Vocations corner

Column: Pilot program to foster vocation clubs in grade schools

Father Scott Wallisch is the archdiocesan vocations director. You can email him at: frscott@archkck.org

Father Scott Wallisch is the archdiocesan vocations director. You can email him at: frscott@archkck.org

by Father Scott Wallisch

Recently, we celebrated Fifth-Grade Vocation Day at Prince of Peace.

As I prepared for the day, I did a little math. I realized that any boys in these classes who had vocations to the priesthood, if they entered college seminary straight out of high school, would be ordained as the class of 2029.

2029? That seems so far away. How different the world may be by then. At that point, we’ll probably have robotic servers and sacristans. One might be tempted to ask, “Why focus vocational efforts on persons who won’t be priests or religious until well over a decade from now? Is it worth the time?’

The answer is, of course, yes. We are a church that has been around for nearly 2000 years and will continue to be on the earth until the Second Coming. We have to focus ont he church’s present needs, but also on its future needs. We have a responsibility to plant seeds in and for our future generations. At this age, they have already been thinking about what they want to be when they grow up, so why not encourage them to think about what God made them to be?

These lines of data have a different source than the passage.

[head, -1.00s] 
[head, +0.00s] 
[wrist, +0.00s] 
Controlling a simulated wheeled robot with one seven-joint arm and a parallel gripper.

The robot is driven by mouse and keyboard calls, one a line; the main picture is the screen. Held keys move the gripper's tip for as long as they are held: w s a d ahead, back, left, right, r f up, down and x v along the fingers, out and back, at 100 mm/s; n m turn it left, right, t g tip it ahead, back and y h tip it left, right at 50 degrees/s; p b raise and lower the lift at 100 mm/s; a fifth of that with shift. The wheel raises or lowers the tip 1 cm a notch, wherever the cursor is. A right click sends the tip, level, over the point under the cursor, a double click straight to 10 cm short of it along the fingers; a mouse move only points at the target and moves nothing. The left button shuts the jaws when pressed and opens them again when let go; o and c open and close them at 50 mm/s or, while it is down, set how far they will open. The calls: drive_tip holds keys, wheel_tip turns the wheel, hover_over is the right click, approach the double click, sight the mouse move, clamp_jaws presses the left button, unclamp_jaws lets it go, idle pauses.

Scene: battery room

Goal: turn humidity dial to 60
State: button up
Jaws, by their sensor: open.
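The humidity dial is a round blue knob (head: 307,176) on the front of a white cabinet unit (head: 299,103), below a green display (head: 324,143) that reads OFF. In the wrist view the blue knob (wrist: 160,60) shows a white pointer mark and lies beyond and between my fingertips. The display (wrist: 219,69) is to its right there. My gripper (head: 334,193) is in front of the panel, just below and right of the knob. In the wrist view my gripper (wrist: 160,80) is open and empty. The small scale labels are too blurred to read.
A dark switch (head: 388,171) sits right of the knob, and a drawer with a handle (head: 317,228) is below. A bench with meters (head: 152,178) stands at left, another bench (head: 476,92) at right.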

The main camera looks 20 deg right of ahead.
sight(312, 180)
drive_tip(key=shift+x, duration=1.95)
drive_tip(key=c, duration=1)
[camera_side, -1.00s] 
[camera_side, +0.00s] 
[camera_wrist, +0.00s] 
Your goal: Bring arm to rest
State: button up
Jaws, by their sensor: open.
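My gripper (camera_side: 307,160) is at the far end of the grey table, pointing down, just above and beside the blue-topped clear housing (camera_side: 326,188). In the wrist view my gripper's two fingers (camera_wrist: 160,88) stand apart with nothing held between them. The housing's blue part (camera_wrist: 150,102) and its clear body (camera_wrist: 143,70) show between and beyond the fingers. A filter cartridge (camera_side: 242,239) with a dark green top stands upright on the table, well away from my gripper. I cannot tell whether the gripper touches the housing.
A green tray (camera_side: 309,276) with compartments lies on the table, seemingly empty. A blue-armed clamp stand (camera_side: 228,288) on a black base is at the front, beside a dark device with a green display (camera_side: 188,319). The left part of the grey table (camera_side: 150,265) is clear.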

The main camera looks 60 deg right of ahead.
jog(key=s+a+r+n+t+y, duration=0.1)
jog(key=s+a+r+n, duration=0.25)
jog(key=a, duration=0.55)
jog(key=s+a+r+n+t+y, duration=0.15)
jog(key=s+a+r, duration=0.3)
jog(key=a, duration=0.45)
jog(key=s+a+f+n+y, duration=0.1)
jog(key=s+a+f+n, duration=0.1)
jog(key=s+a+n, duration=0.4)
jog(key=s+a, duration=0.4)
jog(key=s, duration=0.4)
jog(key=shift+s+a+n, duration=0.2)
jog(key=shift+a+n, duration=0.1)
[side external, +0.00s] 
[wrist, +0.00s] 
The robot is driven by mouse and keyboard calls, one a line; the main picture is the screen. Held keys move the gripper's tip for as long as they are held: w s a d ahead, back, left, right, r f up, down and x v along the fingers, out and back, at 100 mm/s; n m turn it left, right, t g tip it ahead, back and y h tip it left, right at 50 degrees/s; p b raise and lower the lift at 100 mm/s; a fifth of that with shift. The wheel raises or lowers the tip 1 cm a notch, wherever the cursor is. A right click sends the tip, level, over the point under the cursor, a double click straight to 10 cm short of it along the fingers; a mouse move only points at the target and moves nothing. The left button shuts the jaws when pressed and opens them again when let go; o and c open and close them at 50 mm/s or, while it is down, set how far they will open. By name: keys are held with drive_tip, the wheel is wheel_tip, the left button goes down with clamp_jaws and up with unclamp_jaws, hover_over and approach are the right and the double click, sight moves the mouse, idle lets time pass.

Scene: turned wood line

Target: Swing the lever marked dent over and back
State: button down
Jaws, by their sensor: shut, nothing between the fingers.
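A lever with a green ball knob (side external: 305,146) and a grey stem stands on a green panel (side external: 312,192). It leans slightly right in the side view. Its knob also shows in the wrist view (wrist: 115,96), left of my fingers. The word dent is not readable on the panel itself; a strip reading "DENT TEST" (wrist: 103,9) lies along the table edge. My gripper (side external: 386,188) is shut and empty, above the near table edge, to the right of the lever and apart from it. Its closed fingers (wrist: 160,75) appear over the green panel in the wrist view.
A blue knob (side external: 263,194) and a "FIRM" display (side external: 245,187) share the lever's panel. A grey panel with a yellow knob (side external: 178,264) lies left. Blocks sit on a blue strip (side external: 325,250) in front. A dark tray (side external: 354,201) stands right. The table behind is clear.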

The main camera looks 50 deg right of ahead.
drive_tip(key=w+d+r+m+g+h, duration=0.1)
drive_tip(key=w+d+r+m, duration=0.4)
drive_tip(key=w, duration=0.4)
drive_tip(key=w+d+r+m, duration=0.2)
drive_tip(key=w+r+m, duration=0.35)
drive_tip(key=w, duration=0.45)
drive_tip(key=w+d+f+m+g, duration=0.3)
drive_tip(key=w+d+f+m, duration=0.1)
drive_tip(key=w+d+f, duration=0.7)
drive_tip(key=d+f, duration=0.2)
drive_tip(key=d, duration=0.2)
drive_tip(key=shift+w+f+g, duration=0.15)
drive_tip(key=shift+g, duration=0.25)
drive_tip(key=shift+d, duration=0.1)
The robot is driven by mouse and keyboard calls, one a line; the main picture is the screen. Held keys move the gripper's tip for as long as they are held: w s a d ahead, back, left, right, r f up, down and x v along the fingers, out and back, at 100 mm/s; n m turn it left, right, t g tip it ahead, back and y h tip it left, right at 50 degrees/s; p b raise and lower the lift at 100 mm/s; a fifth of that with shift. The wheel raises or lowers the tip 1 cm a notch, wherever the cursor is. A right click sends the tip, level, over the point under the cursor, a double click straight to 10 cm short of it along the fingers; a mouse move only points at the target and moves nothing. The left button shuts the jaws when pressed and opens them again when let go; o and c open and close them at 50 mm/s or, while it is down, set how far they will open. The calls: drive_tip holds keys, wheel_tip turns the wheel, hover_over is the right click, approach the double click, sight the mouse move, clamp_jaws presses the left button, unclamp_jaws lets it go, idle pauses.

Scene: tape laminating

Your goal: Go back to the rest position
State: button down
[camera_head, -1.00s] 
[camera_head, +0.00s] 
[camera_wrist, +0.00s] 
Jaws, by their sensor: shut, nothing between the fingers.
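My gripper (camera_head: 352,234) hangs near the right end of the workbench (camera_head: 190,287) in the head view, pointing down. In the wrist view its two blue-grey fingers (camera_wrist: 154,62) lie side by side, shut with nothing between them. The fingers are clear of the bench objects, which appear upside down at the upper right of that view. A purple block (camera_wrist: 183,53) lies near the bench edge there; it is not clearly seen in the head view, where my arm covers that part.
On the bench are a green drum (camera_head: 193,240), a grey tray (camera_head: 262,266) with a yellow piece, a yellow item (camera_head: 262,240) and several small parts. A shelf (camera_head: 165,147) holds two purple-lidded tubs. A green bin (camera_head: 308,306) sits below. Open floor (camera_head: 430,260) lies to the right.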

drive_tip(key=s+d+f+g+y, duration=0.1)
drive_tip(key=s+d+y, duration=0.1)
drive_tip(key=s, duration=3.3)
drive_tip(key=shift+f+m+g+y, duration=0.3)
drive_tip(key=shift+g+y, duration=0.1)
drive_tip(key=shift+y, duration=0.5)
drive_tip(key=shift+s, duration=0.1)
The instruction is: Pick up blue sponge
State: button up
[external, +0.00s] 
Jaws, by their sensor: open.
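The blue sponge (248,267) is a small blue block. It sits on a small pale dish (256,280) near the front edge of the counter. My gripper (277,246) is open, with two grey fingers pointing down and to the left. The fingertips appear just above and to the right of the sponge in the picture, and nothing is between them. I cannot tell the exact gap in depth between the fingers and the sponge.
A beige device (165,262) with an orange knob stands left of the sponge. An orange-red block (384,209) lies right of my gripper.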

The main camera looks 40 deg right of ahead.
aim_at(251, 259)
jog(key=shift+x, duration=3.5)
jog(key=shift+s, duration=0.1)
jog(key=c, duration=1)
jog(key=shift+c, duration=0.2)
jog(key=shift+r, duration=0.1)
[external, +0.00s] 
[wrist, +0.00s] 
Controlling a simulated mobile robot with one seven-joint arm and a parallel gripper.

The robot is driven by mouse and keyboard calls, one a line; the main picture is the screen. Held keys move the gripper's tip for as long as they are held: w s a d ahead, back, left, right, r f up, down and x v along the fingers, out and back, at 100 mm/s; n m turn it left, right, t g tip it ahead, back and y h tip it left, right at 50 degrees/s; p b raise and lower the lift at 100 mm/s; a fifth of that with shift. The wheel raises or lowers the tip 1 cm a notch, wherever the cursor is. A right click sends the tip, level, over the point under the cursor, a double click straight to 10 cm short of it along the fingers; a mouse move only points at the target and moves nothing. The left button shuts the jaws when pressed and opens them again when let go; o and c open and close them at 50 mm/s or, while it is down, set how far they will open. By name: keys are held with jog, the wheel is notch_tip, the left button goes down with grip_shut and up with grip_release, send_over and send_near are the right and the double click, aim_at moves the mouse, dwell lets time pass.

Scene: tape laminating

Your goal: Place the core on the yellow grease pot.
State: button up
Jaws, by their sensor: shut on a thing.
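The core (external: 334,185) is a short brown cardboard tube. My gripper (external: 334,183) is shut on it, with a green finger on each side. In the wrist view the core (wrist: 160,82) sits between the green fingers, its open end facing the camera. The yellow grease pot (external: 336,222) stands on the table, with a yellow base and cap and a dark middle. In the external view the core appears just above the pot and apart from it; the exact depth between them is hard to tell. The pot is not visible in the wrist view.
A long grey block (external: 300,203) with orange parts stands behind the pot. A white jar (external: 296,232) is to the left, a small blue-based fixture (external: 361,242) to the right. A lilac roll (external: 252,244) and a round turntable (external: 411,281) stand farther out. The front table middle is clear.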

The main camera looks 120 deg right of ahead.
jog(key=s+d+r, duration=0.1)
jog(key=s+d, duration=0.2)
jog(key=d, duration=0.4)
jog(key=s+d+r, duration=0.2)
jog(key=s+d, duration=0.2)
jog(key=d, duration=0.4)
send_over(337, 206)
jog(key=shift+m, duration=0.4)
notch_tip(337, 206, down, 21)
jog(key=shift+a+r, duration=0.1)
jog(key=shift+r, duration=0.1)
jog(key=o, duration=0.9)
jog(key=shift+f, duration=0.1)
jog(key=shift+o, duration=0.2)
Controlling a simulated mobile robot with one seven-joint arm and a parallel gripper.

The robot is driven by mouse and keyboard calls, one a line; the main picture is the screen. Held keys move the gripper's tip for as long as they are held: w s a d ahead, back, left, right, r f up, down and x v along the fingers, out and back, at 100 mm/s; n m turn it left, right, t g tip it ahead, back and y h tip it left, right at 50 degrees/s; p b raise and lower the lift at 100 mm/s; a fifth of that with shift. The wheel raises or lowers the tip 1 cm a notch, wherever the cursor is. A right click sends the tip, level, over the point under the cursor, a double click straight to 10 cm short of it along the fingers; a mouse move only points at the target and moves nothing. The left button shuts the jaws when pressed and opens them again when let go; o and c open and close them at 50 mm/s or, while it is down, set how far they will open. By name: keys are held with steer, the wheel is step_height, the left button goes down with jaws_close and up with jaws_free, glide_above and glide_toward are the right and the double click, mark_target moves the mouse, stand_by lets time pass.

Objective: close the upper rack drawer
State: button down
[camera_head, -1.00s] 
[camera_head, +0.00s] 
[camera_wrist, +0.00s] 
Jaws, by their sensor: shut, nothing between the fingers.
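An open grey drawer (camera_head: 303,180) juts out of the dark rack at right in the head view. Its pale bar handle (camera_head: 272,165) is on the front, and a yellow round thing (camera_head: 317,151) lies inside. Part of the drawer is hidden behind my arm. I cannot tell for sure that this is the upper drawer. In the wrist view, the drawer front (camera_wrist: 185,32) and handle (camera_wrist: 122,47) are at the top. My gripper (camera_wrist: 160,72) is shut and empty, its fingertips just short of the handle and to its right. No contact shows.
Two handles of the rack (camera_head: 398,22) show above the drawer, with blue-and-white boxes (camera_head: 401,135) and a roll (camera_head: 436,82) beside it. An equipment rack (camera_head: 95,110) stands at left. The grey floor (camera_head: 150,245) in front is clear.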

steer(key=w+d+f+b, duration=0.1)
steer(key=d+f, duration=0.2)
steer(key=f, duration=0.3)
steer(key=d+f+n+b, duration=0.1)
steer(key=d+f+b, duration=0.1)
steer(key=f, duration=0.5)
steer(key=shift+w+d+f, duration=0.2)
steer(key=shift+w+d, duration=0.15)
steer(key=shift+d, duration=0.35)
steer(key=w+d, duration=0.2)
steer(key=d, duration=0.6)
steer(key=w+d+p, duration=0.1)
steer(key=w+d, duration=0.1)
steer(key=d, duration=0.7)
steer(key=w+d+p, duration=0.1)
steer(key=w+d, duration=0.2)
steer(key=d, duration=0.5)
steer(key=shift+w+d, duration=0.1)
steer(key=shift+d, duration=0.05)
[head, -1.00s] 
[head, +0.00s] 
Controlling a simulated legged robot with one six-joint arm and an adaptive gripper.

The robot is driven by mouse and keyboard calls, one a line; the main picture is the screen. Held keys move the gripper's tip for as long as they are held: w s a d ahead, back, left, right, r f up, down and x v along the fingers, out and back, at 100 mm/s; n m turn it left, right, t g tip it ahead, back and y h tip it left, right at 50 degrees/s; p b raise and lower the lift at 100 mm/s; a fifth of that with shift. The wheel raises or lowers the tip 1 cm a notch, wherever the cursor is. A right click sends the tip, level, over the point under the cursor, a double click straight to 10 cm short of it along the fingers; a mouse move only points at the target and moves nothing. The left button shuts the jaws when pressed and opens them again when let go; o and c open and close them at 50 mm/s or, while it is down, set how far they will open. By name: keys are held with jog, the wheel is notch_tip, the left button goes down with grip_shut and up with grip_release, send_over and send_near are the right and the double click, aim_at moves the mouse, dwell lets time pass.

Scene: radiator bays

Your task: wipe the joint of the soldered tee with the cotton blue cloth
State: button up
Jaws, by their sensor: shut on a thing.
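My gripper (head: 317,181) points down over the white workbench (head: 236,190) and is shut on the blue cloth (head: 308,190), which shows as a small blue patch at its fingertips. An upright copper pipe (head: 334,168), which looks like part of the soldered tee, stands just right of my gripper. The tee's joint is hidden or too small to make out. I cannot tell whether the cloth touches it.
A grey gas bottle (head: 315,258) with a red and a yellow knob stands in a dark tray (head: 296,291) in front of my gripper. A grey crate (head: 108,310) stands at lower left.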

It is an increasingly difficult task, however, with fewer priests and Sisters around to inspire students to think about religious vocations. Our students, though, still need the encouragement to consider whether God is calling them to a vocation of service in the church. A vocation day in fifth-grade helps, but certainly we can do more.

So, with the help of our pastors, principals, and teachers, as well as members of our Serra Clubs and Knights of Colombus, we ar emaking an effort to establish vocation clubs in our Catholic grade schools. These groups, made up of interested middle school boys and girls, would be focused on helping these students learn about vocations, raise vocation awareness among their classmates and families, and pray about their own vocations.

Where these clubs already exist, the boys and girls help lead the activities. The clubs can help facilitate interaction with priests and religious, including possible trips to convents, seminaries, and ordinations.

We are piloting these groups in just a handful of parishes right now, but hopefully someday we can offer vocation clubs to all of our grade school students. Through these efforts, seeds of discernment can be planted in these young boys and girls. It is one more way of increasing our culture of vocations.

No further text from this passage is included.